— Begin —
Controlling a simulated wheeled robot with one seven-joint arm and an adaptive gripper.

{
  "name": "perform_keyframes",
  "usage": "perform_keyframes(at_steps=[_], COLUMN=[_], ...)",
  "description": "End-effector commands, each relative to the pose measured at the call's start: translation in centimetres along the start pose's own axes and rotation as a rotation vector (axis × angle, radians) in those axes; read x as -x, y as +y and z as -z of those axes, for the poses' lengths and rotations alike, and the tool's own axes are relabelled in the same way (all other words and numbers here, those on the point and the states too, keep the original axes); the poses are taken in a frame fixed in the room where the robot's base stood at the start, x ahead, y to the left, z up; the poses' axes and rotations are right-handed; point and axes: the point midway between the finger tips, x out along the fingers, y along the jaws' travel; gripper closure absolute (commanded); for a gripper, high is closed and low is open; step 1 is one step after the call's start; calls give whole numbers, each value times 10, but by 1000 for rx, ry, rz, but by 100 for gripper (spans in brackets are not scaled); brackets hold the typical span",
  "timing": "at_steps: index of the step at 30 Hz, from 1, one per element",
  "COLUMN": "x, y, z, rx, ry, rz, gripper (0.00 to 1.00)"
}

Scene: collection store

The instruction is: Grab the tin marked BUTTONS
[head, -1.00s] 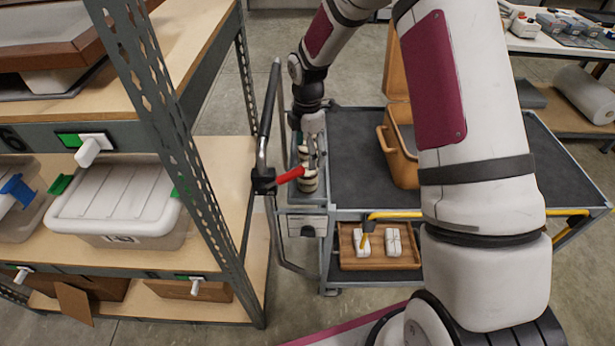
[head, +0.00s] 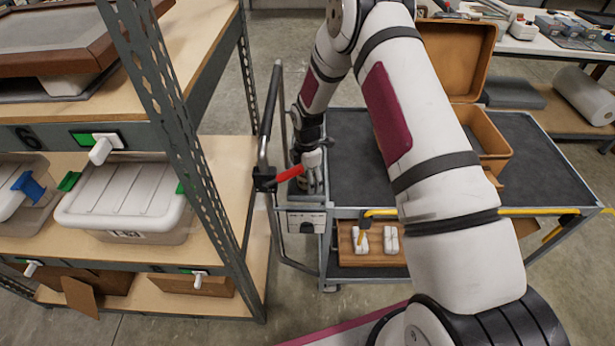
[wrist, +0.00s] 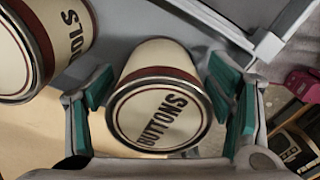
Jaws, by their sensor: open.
— End —
» Instructions for the task:
Extract, word for word, every line from the one holding "[head, -1.00s]" through the closing line of the data above. Do not include any pictures.

» Finished answer:
[head, -1.00s] 
[head, +0.00s] 
[wrist, +0.00s] 
Jaws, by their sensor: open.

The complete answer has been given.